Note how the near and far points of the watch are a bit out of focus?
Well, the TS-E 90mm lens I’m using is a tilt lens, so by tilting the lens I can get the plane of sharpness to run more along the surface of the stopwatch.
A bit of tilt, with the flash attached, gives this. (click to enlarge)
Tilt and macro needs a bit of experimenting to work well. I’ve written up more in an article about macro tilt with extension tubes.
Not a lot to see in the garden in mid February, but my Rosemary bush is flowering.
This shot is outdoors, so the background is lit slightly (click to enlarge)
You have control over the background by choosing exposure/aperture/ISO and flash power levels.
Reduce the flash power and more background will show. Of course, you’ll need to increase overall exposure, since just reducing the flash will only make the picture darker.
The amount of background can be an important aspect of composition. For shots like the Jade Plant below (also at the top of the article) I like the black. For the Rosemary flowers I wanted a bit more of the rest of the plant.
Jade Plant (Crassula ovata) – note ‘doubled’ catchlights.
It’s one reason that for studio close up and macro work I much prefer the flash in fully manual mode. The exposure decisions are then yours, not the camera’s.
For its price the flash is solidly built and worked consistently during my testing.
It would be nice if it had ‘A’ and ‘B’ marked on it somewhere, since I regularly forgot which was which
The case and range of adapter rings are useful accessories, although do check if your particular lens needs a step-up ring like my EF-S15-85 did.
My only downside was the quality of the English manual. The translation has numerous errors that might make it difficult to follow if you are not experienced with the different flash modes.

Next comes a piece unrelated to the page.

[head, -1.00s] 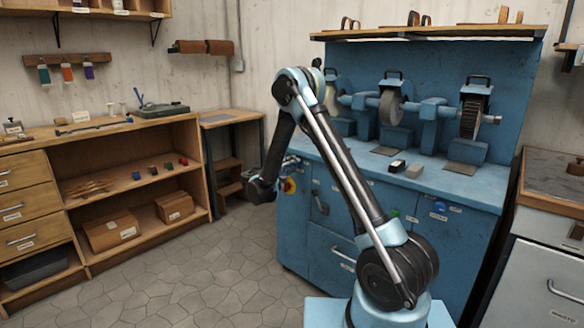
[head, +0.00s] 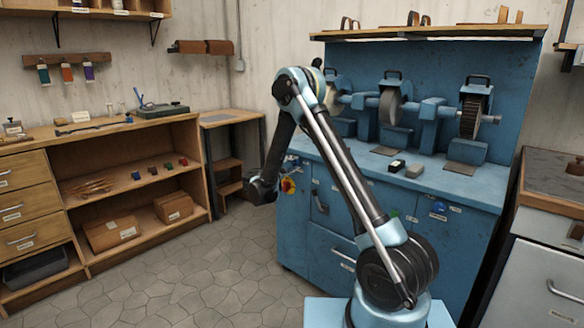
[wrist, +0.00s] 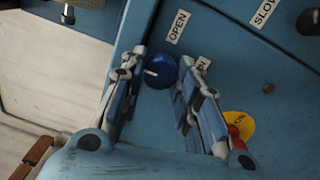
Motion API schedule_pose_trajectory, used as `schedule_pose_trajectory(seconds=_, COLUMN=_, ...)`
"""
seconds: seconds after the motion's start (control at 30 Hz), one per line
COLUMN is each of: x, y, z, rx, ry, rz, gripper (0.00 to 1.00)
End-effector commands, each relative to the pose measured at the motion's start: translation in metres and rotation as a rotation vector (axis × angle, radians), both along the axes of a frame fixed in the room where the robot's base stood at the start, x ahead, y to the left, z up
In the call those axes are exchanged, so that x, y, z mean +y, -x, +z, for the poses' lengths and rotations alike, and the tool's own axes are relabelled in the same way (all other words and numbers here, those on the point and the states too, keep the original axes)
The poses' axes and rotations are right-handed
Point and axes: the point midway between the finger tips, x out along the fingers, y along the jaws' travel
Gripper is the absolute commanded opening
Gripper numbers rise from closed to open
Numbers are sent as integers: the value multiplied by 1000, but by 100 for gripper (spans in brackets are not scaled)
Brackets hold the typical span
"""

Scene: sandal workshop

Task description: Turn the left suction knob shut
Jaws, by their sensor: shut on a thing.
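A round blue knob (wrist: 160,71) sits on the blue machine panel in the wrist view. Its white mark points to the left in the picture.
A yellow and red switch (wrist: 238,122) marked ON is close by the right finger in the wrist view. A SLOW label (wrist: 265,12) and a dark knob (wrist: 309,22) are at upper right. In the head view the stone floor (head: 190,270) is clear left of the machine.

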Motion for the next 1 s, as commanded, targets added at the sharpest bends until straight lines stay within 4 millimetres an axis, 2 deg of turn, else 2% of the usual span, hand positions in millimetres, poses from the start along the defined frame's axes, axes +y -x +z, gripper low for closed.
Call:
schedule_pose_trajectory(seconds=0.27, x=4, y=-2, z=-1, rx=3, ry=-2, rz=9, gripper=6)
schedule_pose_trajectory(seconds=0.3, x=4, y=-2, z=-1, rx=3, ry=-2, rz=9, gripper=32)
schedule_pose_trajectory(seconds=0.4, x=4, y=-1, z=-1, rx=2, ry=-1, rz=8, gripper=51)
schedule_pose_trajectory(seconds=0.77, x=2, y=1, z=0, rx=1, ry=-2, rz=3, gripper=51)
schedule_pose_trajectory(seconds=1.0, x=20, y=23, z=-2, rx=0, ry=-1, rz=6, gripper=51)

That said I’d figured out most of the operations from the rear panel before I even sat down to read the manual.
The flash does not have the wireless and slave functionality you’d associate with much more expensive versions such as the Canon MR14-EX, but if you needed that functionality you wouldn’t be looking at a basic model like this?
Overall a great entry route to macro and close up photography that won’t break the bank.